DIRECTION - Using the listing below, set down each line from the line containing "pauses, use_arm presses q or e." through the line containing "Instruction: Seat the", both ends included, exactly and with nothing added.

Stored items from a collection -
══════════════════════════════

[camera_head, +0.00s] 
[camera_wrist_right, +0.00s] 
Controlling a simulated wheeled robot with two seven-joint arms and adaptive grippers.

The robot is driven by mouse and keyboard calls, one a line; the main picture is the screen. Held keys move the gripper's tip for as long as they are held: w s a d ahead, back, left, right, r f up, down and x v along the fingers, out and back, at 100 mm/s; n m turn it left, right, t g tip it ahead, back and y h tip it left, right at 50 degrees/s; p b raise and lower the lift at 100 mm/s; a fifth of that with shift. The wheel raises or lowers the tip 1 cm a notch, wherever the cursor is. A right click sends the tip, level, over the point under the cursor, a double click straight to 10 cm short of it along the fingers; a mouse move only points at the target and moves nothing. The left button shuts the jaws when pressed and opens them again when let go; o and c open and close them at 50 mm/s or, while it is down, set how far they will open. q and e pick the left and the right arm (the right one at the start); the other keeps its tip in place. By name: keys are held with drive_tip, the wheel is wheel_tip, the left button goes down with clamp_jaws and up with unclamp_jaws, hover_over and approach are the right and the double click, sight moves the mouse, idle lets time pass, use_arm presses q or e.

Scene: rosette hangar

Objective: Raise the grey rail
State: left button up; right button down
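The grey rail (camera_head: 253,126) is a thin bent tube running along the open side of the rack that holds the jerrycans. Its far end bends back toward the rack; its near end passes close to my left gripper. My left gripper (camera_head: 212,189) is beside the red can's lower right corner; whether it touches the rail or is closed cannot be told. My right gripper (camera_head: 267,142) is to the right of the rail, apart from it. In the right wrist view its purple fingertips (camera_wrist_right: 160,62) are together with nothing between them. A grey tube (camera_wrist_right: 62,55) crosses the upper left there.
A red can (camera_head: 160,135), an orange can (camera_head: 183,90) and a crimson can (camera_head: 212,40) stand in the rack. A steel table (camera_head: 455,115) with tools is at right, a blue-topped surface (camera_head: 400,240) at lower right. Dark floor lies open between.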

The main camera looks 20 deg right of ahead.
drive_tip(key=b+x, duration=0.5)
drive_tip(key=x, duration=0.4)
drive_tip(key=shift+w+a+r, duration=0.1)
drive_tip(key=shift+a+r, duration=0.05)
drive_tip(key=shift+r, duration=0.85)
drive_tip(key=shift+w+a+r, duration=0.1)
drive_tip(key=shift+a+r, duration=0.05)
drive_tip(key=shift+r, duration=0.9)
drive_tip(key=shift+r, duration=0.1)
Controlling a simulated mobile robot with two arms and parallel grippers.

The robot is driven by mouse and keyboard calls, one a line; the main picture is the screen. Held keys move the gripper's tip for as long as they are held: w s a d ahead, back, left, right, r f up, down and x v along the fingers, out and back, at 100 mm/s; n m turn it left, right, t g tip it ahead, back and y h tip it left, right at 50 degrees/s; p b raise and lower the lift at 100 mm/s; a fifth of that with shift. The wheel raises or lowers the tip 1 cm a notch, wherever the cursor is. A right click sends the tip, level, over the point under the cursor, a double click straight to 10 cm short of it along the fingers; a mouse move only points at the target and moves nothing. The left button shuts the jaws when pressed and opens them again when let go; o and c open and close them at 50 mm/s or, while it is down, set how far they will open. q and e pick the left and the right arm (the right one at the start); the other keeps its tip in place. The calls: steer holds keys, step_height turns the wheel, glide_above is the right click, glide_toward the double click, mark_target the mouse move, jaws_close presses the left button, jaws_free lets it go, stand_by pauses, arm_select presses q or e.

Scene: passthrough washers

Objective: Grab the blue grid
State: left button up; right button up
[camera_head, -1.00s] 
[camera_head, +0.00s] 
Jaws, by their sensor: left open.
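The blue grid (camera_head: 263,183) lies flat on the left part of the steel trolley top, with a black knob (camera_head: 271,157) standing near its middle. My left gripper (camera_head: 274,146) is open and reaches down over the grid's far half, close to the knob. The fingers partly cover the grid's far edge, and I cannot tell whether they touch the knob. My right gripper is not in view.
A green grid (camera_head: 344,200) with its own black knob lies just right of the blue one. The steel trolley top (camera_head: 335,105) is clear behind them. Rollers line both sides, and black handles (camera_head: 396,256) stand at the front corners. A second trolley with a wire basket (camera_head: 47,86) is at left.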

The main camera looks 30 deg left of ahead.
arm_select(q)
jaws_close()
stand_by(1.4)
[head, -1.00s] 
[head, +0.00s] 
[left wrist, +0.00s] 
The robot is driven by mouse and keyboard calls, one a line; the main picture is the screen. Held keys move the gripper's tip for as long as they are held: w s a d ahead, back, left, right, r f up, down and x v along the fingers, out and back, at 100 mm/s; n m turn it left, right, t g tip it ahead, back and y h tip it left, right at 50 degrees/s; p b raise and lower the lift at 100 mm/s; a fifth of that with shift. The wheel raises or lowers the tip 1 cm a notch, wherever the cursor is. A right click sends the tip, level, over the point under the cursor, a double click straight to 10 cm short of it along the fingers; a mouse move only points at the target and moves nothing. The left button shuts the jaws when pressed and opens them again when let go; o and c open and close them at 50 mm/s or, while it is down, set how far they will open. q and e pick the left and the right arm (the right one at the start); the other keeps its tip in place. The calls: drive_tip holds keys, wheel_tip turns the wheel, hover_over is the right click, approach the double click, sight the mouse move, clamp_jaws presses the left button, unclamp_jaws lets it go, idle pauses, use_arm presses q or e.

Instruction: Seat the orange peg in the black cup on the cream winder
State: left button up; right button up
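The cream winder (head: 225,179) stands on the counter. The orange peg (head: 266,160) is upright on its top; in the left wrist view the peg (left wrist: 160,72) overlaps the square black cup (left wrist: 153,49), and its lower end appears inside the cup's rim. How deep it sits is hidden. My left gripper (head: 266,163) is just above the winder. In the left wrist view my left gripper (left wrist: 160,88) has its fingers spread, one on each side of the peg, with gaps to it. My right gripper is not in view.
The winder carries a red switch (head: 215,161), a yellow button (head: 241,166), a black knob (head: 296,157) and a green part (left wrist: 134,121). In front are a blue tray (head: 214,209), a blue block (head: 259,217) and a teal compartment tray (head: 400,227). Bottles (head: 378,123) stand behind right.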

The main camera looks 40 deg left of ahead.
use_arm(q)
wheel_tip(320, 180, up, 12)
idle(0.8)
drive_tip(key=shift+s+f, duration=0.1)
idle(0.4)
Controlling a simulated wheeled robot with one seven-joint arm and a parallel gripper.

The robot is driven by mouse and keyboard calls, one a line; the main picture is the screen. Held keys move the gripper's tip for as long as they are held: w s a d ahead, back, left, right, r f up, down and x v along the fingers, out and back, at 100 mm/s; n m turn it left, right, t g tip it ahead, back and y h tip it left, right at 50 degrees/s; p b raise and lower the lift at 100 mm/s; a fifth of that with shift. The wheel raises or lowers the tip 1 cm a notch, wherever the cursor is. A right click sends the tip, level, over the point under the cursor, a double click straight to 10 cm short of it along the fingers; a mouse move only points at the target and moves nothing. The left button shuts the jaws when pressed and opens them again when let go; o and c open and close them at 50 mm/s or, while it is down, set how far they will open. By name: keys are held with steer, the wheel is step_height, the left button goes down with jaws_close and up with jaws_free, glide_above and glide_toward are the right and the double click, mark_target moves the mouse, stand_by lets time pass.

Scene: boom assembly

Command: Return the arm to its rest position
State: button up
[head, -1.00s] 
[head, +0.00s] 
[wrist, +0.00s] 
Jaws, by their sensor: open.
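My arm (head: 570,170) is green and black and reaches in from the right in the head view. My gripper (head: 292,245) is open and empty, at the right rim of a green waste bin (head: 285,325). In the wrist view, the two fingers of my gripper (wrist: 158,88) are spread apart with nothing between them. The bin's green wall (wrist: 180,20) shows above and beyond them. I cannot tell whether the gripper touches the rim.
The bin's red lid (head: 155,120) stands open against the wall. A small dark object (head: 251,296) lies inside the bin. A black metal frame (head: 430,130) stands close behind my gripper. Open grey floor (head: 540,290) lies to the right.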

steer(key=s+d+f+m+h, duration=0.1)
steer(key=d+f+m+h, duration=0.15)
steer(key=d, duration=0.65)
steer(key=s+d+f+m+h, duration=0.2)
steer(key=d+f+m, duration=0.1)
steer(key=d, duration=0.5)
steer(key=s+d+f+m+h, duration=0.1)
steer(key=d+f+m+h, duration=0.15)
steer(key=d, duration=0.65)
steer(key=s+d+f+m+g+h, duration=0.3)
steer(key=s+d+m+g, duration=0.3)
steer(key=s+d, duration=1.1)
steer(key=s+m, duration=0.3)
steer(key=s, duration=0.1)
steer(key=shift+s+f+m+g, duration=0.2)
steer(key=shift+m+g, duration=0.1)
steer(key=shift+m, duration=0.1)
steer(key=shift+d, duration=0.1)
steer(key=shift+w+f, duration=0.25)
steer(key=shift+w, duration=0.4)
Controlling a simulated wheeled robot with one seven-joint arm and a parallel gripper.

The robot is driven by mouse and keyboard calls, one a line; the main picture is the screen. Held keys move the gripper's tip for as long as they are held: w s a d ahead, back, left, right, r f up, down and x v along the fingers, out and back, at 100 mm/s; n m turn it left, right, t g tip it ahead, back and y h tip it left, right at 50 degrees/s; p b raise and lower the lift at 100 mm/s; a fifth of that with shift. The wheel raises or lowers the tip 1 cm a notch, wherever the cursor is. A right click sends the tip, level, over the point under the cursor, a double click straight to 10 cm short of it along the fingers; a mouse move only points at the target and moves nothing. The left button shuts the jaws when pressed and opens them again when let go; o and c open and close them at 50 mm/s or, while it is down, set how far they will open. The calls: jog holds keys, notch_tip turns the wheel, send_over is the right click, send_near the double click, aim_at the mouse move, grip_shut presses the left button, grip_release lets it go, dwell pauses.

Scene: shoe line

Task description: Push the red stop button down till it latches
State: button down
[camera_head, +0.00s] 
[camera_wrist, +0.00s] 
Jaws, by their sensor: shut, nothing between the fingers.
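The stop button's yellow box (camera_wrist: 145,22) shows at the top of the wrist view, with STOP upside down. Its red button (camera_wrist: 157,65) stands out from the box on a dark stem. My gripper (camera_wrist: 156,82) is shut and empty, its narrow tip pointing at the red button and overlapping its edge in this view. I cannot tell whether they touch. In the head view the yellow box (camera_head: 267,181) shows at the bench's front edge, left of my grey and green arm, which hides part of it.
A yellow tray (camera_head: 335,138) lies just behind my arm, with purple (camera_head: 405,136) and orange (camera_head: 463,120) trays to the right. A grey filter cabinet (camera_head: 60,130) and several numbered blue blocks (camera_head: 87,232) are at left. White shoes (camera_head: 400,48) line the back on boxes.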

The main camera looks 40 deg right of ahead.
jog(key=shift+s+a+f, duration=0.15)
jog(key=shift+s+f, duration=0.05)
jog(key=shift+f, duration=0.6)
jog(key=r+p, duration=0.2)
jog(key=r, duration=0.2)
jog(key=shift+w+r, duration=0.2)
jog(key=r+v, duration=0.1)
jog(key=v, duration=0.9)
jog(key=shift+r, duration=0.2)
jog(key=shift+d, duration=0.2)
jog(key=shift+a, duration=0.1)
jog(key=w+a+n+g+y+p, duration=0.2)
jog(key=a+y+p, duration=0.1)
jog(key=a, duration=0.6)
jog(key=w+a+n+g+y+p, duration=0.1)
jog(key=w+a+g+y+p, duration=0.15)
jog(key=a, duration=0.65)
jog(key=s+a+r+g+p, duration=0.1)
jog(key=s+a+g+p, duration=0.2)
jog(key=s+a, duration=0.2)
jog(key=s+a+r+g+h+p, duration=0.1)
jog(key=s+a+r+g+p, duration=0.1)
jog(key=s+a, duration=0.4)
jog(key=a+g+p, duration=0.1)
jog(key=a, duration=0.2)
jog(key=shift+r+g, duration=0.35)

══════════════════════════════

FINAL ANSWER -
The robot is driven by mouse and keyboard calls, one a line; the main picture is the screen. Held keys move the gripper's tip for as long as they are held: w s a d ahead, back, left, right, r f up, down and x v along the fingers, out and back, at 100 mm/s; n m turn it left, right, t g tip it ahead, back and y h tip it left, right at 50 degrees/s; p b raise and lower the lift at 100 mm/s; a fifth of that with shift. The wheel raises or lowers the tip 1 cm a notch, wherever the cursor is. A right click sends the tip, level, over the point under the cursor, a double click straight to 10 cm short of it along the fingers; a mouse move only points at the target and moves nothing. The left button shuts the jaws when pressed and opens them again when let go; o and c open and close them at 50 mm/s or, while it is down, set how far they will open. q and e pick the left and the right arm (the right one at the start); the other keeps its tip in place. The calls: drive_tip holds keys, wheel_tip turns the wheel, hover_over is the right click, approach the double click, sight the mouse move, clamp_jaws presses the left button, unclamp_jaws lets it go, idle pauses, use_arm presses q or e.

Instruction: Seat the orange peg in the black cup on the cream winder

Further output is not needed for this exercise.